You're entitled to your opinions, but this is a patently false statement. There is plenty of C code currently running on my machine that was written decades ago and is still actively maintained.

> And this worse-is-better attitude of the Go community gives me a dim view of its future

The Go community actively embraces Worse-Is-Better. If your opinions are well formed enough that you know you want nothing to do with it, then what is your point exactly? Yeah, you hate Go because you hate Worst-Is-Better. So what?




> You're entitled to your opinions, but this is a patently false statement. There is plenty of C code currently running on my machine that was written decades ago and is still actively maintained.

You're right. Sorry. You can do it by enacting a fair approximation of stapling your eyelids to your hairline. I apologize for not being exhaustive.

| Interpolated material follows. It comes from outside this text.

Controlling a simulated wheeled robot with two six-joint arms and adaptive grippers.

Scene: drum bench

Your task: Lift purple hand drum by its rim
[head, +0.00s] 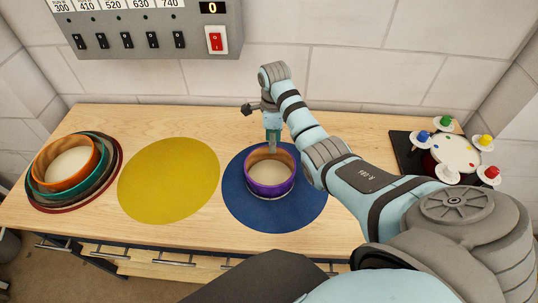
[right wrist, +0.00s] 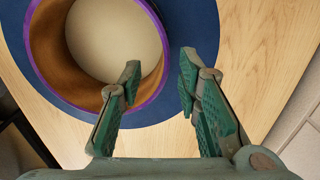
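The purple hand drum (head: 270,189) sits upright on the blue round mat (head: 239,209), with a pale inside and a brown inner wall. It also shows in the right wrist view, where its purple rim (right wrist: 165,62) passes between my fingers. My right gripper (head: 273,148) points down at the drum's far edge. In the right wrist view the right gripper (right wrist: 158,78) is open, one finger over the drum's inside and the other outside over the mat. A gap shows between the fingers and nothing is gripped. My left gripper is not in view.
A yellow round mat (head: 169,181) lies empty to the left. Nested drums, orange (head: 90,178), teal and dark red, stand at the far left. A switch panel (head: 140,45) hangs on the wall behind.

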> The Go community actively embraces Worse-Is-Better. If your opinions are well formed enough that you know you want nothing to do with it, then what is your point exactly?

That I've had more than one long night dealing with an inherited Go application and it sucks and its developers should feel bad.

(OK, the last is mostly facetious. If they can't be bothered to use modern tooling, though, they should be tasked with maintaining their own crap...)


I think the real point is that Go just isn't a language meant for developers:

It's a language meant for sys admins (which explains why it is popular with users of other languages usually used for sys admin jobs).

If your job is glueing a few existing services together, you won't miss Generics much.


Um wow no.

Go is a language for people who write servers. It is really really good for those uses. Look at Docker, etcd, Kubernetes, Juju, Cloudflare, Soundcloud ...

And probably a ton that are internal to a company and not really exposed as a user-facing "Go Application™" (like the stuff behind google's downloads service, some of youtube's metadata processes, etc etc).

I think the fact that early on in Go's life someone called it a "systems language" really confused a lot of people. It's not a systems language. It's just a language. The channels, goroutines, and standard library happen to be really useful when writing networked servers.